→ **Problem requirements**:
Report each line of the data that includes the word "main".

→ **Records for this exercise**:

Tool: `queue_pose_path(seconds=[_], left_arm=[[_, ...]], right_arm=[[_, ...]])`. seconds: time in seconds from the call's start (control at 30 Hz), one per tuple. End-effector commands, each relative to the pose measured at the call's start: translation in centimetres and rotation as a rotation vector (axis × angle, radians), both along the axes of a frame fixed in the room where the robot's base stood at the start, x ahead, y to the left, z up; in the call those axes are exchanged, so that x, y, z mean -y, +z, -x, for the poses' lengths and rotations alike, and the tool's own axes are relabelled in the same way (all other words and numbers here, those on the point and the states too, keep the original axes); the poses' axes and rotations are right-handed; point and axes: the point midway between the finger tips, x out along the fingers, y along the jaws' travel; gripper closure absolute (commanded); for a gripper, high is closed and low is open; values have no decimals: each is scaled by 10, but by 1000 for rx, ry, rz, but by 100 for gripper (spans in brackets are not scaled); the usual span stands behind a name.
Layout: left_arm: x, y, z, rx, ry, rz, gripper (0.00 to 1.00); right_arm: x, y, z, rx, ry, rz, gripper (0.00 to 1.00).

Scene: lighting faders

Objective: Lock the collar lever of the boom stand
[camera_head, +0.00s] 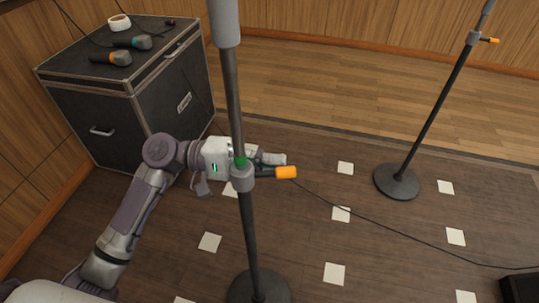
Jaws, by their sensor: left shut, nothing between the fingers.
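The near boom stand (249,225) has a dark upright pole, a grey collar (242,180) and a round dark base. A collar lever (285,173) with an orange tip sticks out to the right, roughly level. A green band shows just above the collar. My left gripper (272,158) reaches in from the left and passes behind the pole. Its fingers show just right of the pole, close above and behind the lever, shut with nothing between them. The pole hides part of the gripper, and I cannot tell whether it touches the lever. My right gripper is not in view.
A second stand (430,112) with an orange lever stands at the far right. A black case (62,75) at the upper left carries microphones and a tape roll. A thin cable (390,228) crosses the floor, which has several white squares. A dark box sits at the lower right edge.

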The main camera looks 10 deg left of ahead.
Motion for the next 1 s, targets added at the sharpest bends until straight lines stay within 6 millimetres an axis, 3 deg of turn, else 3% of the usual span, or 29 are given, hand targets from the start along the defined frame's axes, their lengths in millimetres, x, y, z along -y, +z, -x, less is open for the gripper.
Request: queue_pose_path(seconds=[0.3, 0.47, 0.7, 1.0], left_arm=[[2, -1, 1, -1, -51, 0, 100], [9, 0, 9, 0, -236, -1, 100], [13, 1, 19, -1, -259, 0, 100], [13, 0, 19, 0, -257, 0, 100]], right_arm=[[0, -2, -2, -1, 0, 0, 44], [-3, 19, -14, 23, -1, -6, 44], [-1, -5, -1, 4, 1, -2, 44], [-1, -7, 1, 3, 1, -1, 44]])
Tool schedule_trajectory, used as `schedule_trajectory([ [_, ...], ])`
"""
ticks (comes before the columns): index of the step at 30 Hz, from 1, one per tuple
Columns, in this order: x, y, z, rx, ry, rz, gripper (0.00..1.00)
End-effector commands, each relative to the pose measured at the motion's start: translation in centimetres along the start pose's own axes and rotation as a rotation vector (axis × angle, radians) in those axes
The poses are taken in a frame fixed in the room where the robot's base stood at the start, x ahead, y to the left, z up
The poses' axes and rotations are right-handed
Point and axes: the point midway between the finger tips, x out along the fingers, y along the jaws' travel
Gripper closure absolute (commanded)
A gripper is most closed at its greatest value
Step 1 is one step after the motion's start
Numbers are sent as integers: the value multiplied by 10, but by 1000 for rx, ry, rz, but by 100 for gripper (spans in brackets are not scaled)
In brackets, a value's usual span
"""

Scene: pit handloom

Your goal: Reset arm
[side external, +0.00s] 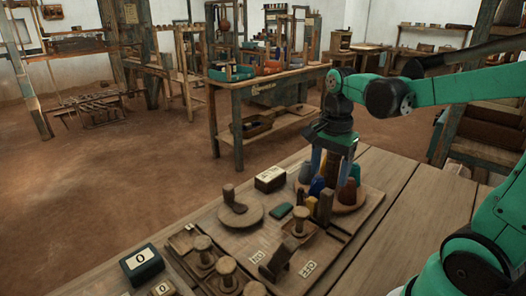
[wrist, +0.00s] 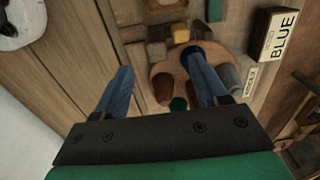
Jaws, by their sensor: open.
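My gripper (side external: 331,170) is above the right part of the wooden work board, pointing down over a cluster of coloured cones. In the wrist view my gripper (wrist: 160,62) shows its two blue-grey fingers spread wide, with nothing held between them. The round wooden tray (wrist: 174,73) lies beyond the fingers and bears several cones. The right finger partly overlaps the blue cone (wrist: 196,54) in that view; I cannot tell whether they touch. A reddish-brown cone (wrist: 163,88) shows between the fingers.
A box labelled BLUE (wrist: 277,36) stands beside the tray. Another bench (side external: 262,90) stands behind, with open floor at left.

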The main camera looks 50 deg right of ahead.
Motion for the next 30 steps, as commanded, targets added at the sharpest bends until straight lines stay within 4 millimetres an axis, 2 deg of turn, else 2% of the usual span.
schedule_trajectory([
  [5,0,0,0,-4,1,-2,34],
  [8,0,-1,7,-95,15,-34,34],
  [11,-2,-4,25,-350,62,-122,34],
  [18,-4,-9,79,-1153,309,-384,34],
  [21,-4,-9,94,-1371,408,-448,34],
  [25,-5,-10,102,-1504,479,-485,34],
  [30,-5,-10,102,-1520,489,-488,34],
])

→ **Exercise result**:
The main camera looks 10 deg left of ahead.
The main camera looks 50 deg right of ahead.

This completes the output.